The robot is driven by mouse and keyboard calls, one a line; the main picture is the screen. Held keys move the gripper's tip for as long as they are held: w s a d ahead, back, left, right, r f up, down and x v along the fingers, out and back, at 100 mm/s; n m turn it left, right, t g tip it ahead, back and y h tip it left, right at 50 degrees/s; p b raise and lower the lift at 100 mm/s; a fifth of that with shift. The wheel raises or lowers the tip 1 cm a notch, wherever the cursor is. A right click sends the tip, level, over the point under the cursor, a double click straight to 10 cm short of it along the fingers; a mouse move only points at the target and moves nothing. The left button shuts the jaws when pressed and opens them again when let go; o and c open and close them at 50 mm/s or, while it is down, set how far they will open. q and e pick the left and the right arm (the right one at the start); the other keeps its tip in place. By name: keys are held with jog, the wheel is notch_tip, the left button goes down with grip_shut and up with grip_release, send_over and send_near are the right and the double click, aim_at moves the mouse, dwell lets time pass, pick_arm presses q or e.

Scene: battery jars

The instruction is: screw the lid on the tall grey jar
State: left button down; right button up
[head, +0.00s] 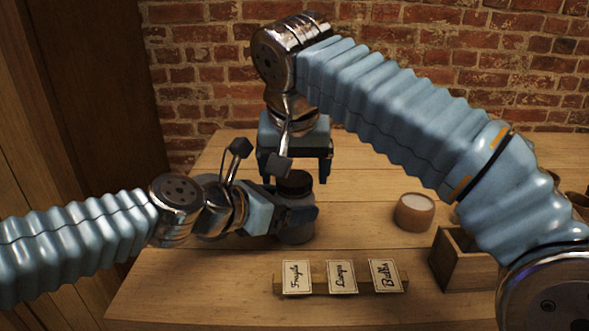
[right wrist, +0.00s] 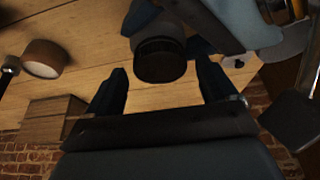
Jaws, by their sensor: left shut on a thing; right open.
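The tall grey jar (head: 297,225) stands upright on the table, with a dark lid (head: 295,183) on its top. Whether the lid is tight I cannot tell. My left gripper (head: 296,215) is shut on the jar's body from the left, below the lid. My right gripper (head: 297,177) points down from above and is open, its two fingers apart on either side of the lid. In the right wrist view the dark lid (right wrist: 160,60) shows between and beyond the open fingers (right wrist: 160,85), not touched by them. The jar's far side is hidden.
A small round jar with a pale top (head: 414,212) stands to the right. An open wooden box (head: 462,262) is at the right front. A wooden strip holds three cards, Fragile (head: 297,277), Lamps (head: 341,277) and Bulbs (head: 385,275). A brick wall (head: 210,60) stands behind the table.

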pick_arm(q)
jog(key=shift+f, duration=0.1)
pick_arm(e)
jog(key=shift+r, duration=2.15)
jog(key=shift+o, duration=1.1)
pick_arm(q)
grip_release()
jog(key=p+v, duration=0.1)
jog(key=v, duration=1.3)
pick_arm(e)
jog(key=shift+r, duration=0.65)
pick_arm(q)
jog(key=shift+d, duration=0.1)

___

- _REQUIREMENT_
All of the data above should be transcribed verbatim, with pictures omitted.

- _ANSWER TO THE PROBLEM_
The robot is driven by mouse and keyboard calls, one a line; the main picture is the screen. Held keys move the gripper's tip for as long as they are held: w s a d ahead, back, left, right, r f up, down and x v along the fingers, out and back, at 100 mm/s; n m turn it left, right, t g tip it ahead, back and y h tip it left, right at 50 degrees/s; p b raise and lower the lift at 100 mm/s; a fifth of that with shift. The wheel raises or lowers the tip 1 cm a notch, wherever the cursor is. A right click sends the tip, level, over the point under the cursor, a double click straight to 10 cm short of it along the fingers; a mouse move only points at the target and moves nothing. The left button shuts the jaws when pressed and opens them again when let go; o and c open and close them at 50 mm/s or, while it is down, set how far they will open. q and e pick the left and the right arm (the right one at the start); the other keeps its tip in place. By name: keys are held with jog, the wheel is notch_tip, the left button goes down with grip_shut and up with grip_release, send_over and send_near are the right and the double click, aim_at moves the mouse, dwell lets time pass, pick_arm presses q or e.

Scene: battery jars

The instruction is: screw the lid on the tall grey jar
State: left button down; right button up
[head, +0.00s] 
[right wrist, +0.00s] 
Jaws, by their sensor: left shut on a thing; right open.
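The tall grey jar (head: 297,225) stands upright on the table, with a dark lid (head: 295,183) on its top. Whether the lid is tight I cannot tell. My left gripper (head: 296,215) is shut on the jar's body from the left, below the lid. My right gripper (head: 297,177) points down from above and is open, its two fingers apart on either side of the lid. In the right wrist view the dark lid (right wrist: 160,60) shows between and beyond the open fingers (right wrist: 160,85), not touched by them. The jar's far side is hidden.
A small round jar with a pale top (head: 414,212) stands to the right. An open wooden box (head: 462,262) is at the right front. A wooden strip holds three cards, Fragile (head: 297,277), Lamps (head: 341,277) and Bulbs (head: 385,275). A brick wall (head: 210,60) stands behind the table.

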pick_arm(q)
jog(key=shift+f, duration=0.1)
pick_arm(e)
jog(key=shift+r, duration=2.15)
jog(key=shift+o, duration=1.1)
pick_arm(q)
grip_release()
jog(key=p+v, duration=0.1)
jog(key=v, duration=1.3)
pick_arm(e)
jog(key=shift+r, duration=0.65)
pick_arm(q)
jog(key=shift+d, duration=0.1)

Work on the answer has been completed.